## Begin DATA PROVIDED

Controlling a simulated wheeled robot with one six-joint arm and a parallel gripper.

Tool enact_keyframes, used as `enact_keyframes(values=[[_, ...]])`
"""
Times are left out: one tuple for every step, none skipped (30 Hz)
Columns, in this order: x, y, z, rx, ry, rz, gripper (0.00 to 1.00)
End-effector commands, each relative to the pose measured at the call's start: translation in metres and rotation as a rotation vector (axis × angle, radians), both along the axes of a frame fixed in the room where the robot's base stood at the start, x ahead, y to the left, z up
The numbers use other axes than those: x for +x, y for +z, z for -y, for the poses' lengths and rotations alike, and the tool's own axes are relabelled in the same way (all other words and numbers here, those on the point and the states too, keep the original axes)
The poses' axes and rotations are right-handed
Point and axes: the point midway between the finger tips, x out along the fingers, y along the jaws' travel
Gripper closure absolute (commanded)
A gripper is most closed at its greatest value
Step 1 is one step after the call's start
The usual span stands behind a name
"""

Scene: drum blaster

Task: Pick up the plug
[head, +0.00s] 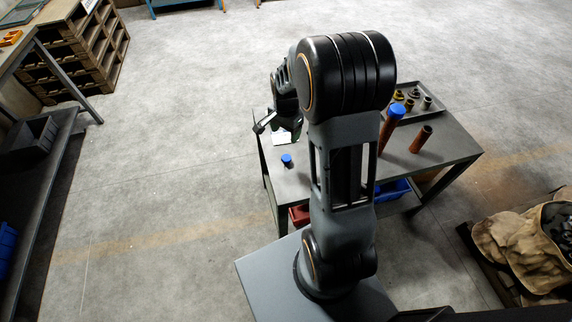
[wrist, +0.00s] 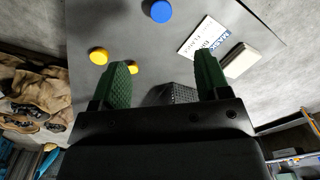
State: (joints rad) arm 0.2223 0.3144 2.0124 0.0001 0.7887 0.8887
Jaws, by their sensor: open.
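Small round plug-like pieces stand on the grey table (head: 447,154). One is blue-topped (head: 287,161) near the table's left front edge; a blue disc (wrist: 161,11) shows at the top of the wrist view. Two yellow discs (wrist: 98,56) (wrist: 132,68) lie near the left finger in the wrist view; my arm seems to hide them in the head view. I cannot tell which piece is the plug. My gripper (wrist: 164,76) is open above the table, with its green-padded fingers apart. A dark textured object (wrist: 172,94) shows between them, partly hidden by the gripper body.
A paper sheet (wrist: 207,38) and a pale block (wrist: 242,60) lie by the right finger. A blue-capped orange tube (head: 391,127), a second orange tube (head: 421,139) and a tray (head: 435,112) with several fittings stand on the table's right. Brown sacks (head: 520,245) lie at far right.

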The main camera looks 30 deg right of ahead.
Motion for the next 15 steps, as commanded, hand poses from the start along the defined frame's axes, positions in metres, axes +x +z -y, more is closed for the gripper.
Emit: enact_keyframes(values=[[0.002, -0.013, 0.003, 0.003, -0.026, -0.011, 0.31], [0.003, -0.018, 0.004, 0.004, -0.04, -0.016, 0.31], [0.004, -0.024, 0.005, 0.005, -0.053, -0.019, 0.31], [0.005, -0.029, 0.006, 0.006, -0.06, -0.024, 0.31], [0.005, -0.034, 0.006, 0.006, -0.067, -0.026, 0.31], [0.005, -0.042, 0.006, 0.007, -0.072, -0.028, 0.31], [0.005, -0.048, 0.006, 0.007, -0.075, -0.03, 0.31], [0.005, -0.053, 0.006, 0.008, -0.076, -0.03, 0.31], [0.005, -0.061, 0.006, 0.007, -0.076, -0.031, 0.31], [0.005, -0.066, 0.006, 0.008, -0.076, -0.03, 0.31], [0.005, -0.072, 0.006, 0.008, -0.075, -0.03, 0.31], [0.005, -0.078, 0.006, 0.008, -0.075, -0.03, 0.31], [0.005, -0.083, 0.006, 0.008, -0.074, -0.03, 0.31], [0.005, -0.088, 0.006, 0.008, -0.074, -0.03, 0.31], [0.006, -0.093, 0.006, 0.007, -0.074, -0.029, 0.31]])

## End DATA PROVIDED

### TASK TO CARRY OUT
Reproduce the material word for word, minus the images.

### TASK SOLUTION
Controlling a simulated wheeled robot with one six-joint arm and a parallel gripper.

Tool enact_keyframes, used as `enact_keyframes(values=[[_, ...]])`
"""
Times are left out: one tuple for every step, none skipped (30 Hz)
Columns, in this order: x, y, z, rx, ry, rz, gripper (0.00 to 1.00)
End-effector commands, each relative to the pose measured at the call's start: translation in metres and rotation as a rotation vector (axis × angle, radians), both along the axes of a frame fixed in the room where the robot's base stood at the start, x ahead, y to the left, z up
The numbers use other axes than those: x for +x, y for +z, z for -y, for the poses' lengths and rotations alike, and the tool's own axes are relabelled in the same way (all other words and numbers here, those on the point and the states too, keep the original axes)
The poses' axes and rotations are right-handed
Point and axes: the point midway between the finger tips, x out along the fingers, y along the jaws' travel
Gripper closure absolute (commanded)
A gripper is most closed at its greatest value
Step 1 is one step after the call's start
The usual span stands behind a name
"""

Scene: drum blaster

Task: Pick up the plug
[head, +0.00s] 
[wrist, +0.00s] 
State: (joints rad) arm 0.2223 0.3144 2.0124 0.0001 0.7887 0.8887
Jaws, by their sensor: open.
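Small round plug-like pieces stand on the grey table (head: 447,154). One is blue-topped (head: 287,161) near the table's left front edge; a blue disc (wrist: 161,11) shows at the top of the wrist view. Two yellow discs (wrist: 98,56) (wrist: 132,68) lie near the left finger in the wrist view; my arm seems to hide them in the head view. I cannot tell which piece is the plug. My gripper (wrist: 164,76) is open above the table, with its green-padded fingers apart. A dark textured object (wrist: 172,94) shows between them, partly hidden by the gripper body.
A paper sheet (wrist: 207,38) and a pale block (wrist: 242,60) lie by the right finger. A blue-capped orange tube (head: 391,127), a second orange tube (head: 421,139) and a tray (head: 435,112) with several fittings stand on the table's right. Brown sacks (head: 520,245) lie at far right.

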The main camera looks 30 deg right of ahead.
Motion for the next 15 steps, as commanded, hand poses from the start along the defined frame's axes, positions in metres, axes +x +z -y, more is closed for the gripper.
Emit: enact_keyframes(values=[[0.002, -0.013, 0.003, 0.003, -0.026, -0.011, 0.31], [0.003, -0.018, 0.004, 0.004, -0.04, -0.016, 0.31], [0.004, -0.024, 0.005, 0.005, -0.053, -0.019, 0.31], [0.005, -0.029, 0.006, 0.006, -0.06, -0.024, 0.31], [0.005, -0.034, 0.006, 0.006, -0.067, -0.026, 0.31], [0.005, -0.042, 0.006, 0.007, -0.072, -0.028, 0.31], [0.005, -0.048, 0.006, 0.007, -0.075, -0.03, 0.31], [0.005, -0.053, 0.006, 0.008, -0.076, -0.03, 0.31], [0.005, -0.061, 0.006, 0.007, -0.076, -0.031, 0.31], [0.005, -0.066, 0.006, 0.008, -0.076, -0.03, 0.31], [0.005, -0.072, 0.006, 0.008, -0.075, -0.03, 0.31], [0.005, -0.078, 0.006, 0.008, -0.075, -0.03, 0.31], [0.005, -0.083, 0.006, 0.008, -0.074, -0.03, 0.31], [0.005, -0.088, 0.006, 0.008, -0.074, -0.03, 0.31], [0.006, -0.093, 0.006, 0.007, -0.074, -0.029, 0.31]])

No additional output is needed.